The “real world” doesn’t have to scare you shitless
Going and living abroad, or teaching English, or backpacking and traveling, or vagabonding or bumming around won’t change shit once you get home.
The world is going to be as you left it. If how you left it was chaotic, messy, confusing, and unfriendly, that’s how you’ll find it.
If you left the world and it was scary and intimidating and impersonal, that’s how you’re going to find it once you go back.
The real world is supposed to be hard. College is easy. I don’t care if you got a 4.0 and were an honor’s student and won a dozen awards and accolades all while being on a sport’s team. The real world is still harder.
If it’s easier, you’re probably being way too complacent.
So go off and ditch reality for as long as you want, but remember:
… reality will find you, and it will be twice the bitch it was last time you left it. At some point you have to confront your reality and seek to improve it or resign.

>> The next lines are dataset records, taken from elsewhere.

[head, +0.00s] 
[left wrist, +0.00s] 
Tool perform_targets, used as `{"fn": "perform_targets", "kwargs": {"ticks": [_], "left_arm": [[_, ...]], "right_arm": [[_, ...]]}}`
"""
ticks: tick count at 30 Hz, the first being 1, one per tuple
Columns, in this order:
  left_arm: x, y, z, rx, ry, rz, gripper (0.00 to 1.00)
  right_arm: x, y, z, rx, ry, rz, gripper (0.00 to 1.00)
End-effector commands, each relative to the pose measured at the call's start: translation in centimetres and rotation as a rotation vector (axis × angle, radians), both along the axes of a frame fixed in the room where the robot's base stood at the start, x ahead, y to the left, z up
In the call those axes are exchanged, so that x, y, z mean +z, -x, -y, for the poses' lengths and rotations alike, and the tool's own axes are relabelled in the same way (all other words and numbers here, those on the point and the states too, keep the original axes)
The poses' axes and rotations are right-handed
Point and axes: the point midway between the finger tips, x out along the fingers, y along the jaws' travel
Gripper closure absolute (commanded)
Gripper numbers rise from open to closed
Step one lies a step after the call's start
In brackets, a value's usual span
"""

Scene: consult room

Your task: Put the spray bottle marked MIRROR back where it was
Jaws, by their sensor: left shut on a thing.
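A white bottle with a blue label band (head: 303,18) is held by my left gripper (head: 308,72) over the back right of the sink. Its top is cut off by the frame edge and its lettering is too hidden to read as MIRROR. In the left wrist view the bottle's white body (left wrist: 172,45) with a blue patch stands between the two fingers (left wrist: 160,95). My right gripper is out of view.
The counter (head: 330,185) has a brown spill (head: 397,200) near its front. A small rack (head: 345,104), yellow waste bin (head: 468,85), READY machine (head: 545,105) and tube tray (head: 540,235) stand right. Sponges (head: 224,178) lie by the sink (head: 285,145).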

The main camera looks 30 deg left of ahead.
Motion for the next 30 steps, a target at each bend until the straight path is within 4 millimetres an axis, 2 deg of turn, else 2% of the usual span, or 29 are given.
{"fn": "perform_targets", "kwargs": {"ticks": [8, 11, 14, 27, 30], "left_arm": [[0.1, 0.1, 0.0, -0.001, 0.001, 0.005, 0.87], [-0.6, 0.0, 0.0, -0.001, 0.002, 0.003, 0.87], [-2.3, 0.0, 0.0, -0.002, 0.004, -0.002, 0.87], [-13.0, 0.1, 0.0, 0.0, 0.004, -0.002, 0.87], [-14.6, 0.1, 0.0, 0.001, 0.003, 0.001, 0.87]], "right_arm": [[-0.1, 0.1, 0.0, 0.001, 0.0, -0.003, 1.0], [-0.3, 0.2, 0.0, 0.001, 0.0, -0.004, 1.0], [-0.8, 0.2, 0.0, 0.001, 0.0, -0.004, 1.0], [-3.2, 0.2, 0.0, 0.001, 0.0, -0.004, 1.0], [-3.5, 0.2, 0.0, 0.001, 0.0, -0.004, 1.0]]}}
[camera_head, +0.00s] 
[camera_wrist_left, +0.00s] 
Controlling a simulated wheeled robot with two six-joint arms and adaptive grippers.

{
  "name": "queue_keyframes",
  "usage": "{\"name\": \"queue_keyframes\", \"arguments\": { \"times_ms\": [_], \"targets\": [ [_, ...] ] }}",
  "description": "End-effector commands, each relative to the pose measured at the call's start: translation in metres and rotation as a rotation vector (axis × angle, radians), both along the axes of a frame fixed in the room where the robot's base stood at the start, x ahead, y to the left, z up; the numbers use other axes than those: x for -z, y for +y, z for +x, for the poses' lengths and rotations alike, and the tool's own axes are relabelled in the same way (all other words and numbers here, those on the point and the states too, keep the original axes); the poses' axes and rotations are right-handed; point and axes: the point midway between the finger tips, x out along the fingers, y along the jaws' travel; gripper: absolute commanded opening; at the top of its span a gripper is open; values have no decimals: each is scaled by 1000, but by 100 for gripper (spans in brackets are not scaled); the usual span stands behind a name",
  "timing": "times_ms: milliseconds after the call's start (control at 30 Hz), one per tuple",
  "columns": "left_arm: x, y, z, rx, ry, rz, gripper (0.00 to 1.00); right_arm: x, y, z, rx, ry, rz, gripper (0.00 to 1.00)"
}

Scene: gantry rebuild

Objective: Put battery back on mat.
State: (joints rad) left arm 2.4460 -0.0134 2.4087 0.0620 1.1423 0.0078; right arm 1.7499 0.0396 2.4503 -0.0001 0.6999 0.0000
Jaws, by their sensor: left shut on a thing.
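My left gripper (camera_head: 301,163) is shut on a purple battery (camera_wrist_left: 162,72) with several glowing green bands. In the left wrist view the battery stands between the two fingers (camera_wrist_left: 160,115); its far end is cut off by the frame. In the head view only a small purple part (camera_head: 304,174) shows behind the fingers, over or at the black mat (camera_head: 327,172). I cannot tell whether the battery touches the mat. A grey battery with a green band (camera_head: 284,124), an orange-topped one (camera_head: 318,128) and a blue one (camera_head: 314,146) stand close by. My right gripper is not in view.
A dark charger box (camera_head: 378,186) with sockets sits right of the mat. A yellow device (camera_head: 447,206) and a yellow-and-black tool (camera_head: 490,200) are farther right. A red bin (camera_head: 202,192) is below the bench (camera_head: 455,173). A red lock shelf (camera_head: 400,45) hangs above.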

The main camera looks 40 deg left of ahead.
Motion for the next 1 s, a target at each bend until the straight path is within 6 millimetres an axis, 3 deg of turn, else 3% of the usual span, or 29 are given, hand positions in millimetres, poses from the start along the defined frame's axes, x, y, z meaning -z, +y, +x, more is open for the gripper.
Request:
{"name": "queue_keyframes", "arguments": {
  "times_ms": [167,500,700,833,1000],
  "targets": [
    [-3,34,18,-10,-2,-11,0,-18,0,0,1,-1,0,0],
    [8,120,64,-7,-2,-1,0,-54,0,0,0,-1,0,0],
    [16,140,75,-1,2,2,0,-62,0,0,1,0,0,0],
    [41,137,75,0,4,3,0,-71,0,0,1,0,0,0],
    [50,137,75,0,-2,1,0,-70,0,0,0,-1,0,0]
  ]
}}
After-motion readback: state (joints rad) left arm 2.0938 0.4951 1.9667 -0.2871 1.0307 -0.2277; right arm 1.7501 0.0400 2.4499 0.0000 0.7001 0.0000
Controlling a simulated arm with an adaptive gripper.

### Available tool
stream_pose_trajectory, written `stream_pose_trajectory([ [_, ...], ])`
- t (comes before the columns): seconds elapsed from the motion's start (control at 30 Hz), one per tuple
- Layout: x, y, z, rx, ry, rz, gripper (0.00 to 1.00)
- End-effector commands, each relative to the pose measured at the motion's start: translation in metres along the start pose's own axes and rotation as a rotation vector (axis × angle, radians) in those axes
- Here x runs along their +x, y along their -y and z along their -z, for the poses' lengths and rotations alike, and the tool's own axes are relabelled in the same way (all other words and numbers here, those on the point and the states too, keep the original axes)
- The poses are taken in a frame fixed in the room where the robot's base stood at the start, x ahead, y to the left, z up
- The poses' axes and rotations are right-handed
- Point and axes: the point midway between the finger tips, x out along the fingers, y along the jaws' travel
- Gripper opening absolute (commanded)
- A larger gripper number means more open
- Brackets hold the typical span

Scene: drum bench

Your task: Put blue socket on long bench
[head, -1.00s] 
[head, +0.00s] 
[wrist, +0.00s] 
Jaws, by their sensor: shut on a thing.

So take the “fuck it” trips, go off and vagabond and teach English or do the peace corps or live abroad. But remember that it is no substitute for thinking through why you do what you do. And those things won’t magically help you figure out what you want to do unless you sit down and think about what you want to do.
And remember that you can do anything, but you can’t do everything.
If being a vagabond and transient (by will) is what you want to do your whole life, know that you are consciously probably trading off the option of having and raising healthy, functional kids.
If you want to go off and be a rockstar, plopping around a new country every 2 years for the next 40 years, know that it in all likelihood it means you’re going to have to sacrifice your relationships for it and may never have a long-term relationship.
If you’re comfortably in your post-college job, with your apartment, plenty of money, but a feeling that life sucks and is pretty mediocre and meaningless – know that going home and wasting your time by watching TV or playing video games is just putting off your life.
You’re just postponing everything. Spinning your wheels. Killing time. You won’t just magically figure shit out playing Call of Duty or watching Scrubs.
There’s no such thing as “buying time”
This always struck me as ironic. In English, when we try to get extra time we say we’re “buying time.”
The problem is that each person’s time is finite, so by definition all you can do is spend time. Buying time is actually killing time.
Hopefully then we want to ask ourselves how we’re investing our time — because you can either waste it (where what you do won’t return anything to you), or you can invest it for a potential return.
You can travel and still be killing time.
You can have a job and an apartment and still be wasting your life.
You can teach English or join the peace corps and return home years later and truthfully be the same person in the same shitty circumstances if you never confronted them.
So if you’re a recent (or not so recent) college grad, ask yourself: are you killing your time or investing it? Are you dodging reality hoping it’ll magically be all unicorns and rainbows when you get back home?